読了。久しぶりに、生きてゆくことがしんどくなる感覚に陥る。懐かしい、この、夏の夕方に取り残される感じ 外の闇が深まるほどに、身体がシーツから離れられなくなる感じ。普段、ビール片手に見ている街の夕闇はあんなに近しいものなのに。私はそれを、所持していられたのに。所持していた気持ちになっていたそれが、暗く恐ろしい外部であるということに、ただ気がついただけということなのだろうか。昔の自分のブログなどを読む。散らばった言葉は、他人によるもののように てんでばらばらな光を放って。そのときの私は 大きな外部に必死に抵抗するように 毎日必死で言葉を手繰っていた。自分は非凡である、と思っていたかったあの頃は、秩序こそが大きな外部であった。できることならば、常に ぬらぬらと湿ったぬるい温度のあの気持ちの良い闇の中で眠るように生きていきたかったのだった。ただただ平凡な人間にはそれは出来ないことなのだと、静かにわかるそのときまで。

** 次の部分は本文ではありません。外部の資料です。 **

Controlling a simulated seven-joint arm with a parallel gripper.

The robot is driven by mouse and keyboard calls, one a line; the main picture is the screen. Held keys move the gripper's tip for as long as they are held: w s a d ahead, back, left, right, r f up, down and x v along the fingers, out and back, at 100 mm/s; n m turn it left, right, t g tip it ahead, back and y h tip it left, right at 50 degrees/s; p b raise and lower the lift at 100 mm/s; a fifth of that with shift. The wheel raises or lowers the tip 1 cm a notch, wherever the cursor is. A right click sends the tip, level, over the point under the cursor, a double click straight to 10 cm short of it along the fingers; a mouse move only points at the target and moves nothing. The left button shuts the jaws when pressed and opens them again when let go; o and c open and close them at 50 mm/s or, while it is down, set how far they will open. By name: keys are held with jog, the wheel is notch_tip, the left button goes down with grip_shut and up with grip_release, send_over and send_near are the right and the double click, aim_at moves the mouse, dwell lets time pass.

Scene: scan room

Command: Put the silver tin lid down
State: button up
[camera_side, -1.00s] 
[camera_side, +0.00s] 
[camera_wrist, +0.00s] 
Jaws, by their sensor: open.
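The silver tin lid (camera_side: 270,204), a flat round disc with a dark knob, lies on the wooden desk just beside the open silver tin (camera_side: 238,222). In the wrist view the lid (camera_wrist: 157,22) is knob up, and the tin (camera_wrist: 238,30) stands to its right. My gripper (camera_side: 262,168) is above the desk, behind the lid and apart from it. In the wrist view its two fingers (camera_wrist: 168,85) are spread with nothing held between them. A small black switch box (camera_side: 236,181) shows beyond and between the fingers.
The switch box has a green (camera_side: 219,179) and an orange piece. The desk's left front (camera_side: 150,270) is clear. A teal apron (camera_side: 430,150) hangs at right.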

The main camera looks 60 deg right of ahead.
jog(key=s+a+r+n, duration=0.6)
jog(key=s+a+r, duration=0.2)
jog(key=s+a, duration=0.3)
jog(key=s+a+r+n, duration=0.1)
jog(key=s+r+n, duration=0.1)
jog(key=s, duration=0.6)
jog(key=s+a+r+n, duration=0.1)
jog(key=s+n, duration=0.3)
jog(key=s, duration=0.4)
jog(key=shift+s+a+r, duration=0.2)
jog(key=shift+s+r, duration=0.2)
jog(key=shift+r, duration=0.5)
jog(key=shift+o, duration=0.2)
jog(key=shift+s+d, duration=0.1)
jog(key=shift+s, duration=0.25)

きっと今なら、冷静に自分との距離を取って小説と向き合い、それらしい分析をすることだってできるのに、こうして再び あの頃の心情へ引っ張るということは、完全に物語の力である。SNSの、流れてくる映像も言葉もすべて 全く頭には入らないのに 身体が勝手に いいね を押す気持ち悪さ。それでも、何かをしないではいられなくなるむず痒さ。気がつくと歌をうたっていた。身体と精神にできてしまった空白を埋めるように。その空白へ布団が入ってこないように。何ものにも、埋めることなどできないということを知っているのに。知っているから。